Task requirements:
For each line of the data below that holds "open", copy the line.
####################
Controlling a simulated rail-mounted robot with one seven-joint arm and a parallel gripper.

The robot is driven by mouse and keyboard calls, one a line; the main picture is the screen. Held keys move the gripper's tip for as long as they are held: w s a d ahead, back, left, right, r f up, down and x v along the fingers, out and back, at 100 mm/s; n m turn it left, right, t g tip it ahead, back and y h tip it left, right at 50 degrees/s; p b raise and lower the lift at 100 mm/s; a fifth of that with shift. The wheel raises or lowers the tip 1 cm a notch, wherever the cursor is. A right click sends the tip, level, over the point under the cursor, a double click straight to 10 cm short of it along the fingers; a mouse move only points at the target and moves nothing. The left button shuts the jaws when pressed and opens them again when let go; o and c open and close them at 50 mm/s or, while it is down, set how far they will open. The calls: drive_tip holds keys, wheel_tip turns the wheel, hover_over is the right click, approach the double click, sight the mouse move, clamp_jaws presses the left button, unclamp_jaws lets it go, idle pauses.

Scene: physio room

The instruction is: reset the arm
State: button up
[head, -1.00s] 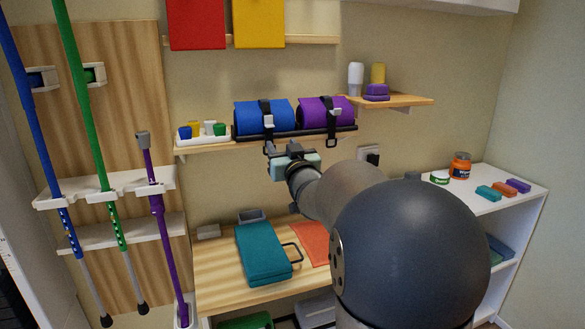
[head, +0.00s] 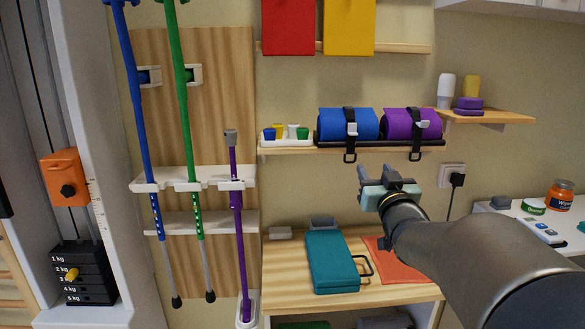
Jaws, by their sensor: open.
####################
Written answer:
The robot is driven by mouse and keyboard calls, one a line; the main picture is the screen. Held keys move the gripper's tip for as long as they are held: w s a d ahead, back, left, right, r f up, down and x v along the fingers, out and back, at 100 mm/s; n m turn it left, right, t g tip it ahead, back and y h tip it left, right at 50 degrees/s; p b raise and lower the lift at 100 mm/s; a fifth of that with shift. The wheel raises or lowers the tip 1 cm a notch, wherever the cursor is. A right click sends the tip, level, over the point under the cursor, a double click straight to 10 cm short of it along the fingers; a mouse move only points at the target and moves nothing. The left button shuts the jaws when pressed and opens them again when let go; o and c open and close them at 50 mm/s or, while it is down, set how far they will open. The calls: drive_tip holds keys, wheel_tip turns the wheel, hover_over is the right click, approach the double click, sight the mouse move, clamp_jaws presses the left button, unclamp_jaws lets it go, idle pauses.
Jaws, by their sensor: open.

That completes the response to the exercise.